No, you’re not dreaming, it really is 2015 and Snoop Dogg is still releasing new albums. After his recent reggae endeavor that some would have called a flop, Snoop is back in the studio to deliver an entirely new sound on his 13th album of his career. The latest album from Snoop titled Bush was executive produced by Pharrell Williams and while a new sound is definitely what the two create, it’s nothing of the same nature as their smash 2004 hit “Drop it like it’s Hot”.
This albums sound goes for a very funky and up-tempo sound in which Snoop does a large amount of singing rather than his more common rapping style. On the opening track, Snoop is accompanied by the legendary Stevie Wonder and the albums producer Pharrell for a very smooth California anthem that sets up the funky R &B sound the rest of the album consists of. This sound is created using a variety of different instruments mixed with Pharrell’s producing . Snoop manages to pull out some incredibly big names on the features list including Charlie Wilson, Gwen Stefanie, Kendrick Lamar, T.I, Rick Ross, and Stevie Wonder. If you are expecting to put on this album and hear Snoop Dogg Rapping you might be sadly disappointed, but there is definitely an appeal that many can connect with. The closest thing to a rap song on the album is the two songs that feature fellow rappers T.I on “Edibles” and Rick Ross with Kendrick Lamar on “I’m Ya Dogg”. The rest of the album is a retro 80’s funk vibe and Snoop Dogg testing how many different ways he can make his singing sound catchy and smooth. It’s not that this songs are bad in most cases, it just feels like a forced sound rather than something that comes easy for Snoop Dogg. Seeing as Snoop has always pushed the limit on creativity and artist freedom, it’s no surprise he decided to do another experimental sound on this album. In similar fashion to how his 2013 Reincarnated Reggae album turned out, some people will definitely be interested in the new sound and direction of snoop;however, others will be left confused as to what he was trying to accomplish.
The major flaw with this album is that sonically it is almost identical on all of the songs and this becomes monotonous on the ears. In retrospect the 41 minute album felt a lot longer than it should have because the sound and mood was never switched to gain the listeners attention back. The content in the songs is pretty much in the same situation as it becomes a repetitive cycle of Snoop going from track to track switching from songs about girls and songs about smoking weed.

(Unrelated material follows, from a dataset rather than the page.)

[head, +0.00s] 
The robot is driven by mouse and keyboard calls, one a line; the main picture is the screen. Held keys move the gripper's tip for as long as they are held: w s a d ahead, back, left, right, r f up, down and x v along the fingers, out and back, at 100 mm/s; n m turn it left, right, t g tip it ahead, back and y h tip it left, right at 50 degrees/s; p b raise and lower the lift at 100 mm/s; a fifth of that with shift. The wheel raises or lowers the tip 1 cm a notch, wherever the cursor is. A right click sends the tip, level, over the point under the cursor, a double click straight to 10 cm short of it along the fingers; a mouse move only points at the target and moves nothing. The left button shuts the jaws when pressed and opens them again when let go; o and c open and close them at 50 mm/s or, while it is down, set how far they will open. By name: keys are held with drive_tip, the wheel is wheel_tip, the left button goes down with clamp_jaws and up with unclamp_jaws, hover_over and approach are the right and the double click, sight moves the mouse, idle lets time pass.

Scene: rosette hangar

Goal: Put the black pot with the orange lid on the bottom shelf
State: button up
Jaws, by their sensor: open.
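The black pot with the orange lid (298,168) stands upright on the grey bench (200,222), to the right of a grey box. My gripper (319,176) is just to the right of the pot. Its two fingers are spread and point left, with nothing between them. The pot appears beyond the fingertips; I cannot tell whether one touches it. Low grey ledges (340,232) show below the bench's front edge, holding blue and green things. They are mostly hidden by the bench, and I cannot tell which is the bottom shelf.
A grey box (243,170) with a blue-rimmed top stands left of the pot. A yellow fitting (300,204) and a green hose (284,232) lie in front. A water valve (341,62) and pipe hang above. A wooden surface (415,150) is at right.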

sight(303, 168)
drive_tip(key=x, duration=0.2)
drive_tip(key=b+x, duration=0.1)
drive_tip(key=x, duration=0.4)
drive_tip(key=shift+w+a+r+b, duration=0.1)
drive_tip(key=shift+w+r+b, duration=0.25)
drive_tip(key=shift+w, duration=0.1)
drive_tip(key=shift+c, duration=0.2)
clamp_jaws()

To be fair, Snoop has never made it easy to keep him in a box and has made it to a point in his long illustrious career, to where no one can or will try and tell him what to do. He is doing whatever he would like and even if sonically it doesn’t always mesh well with your ears you have to at least respect the man for stretching his creativity to its furthest reaches, even if it is sometimes a stretch too far.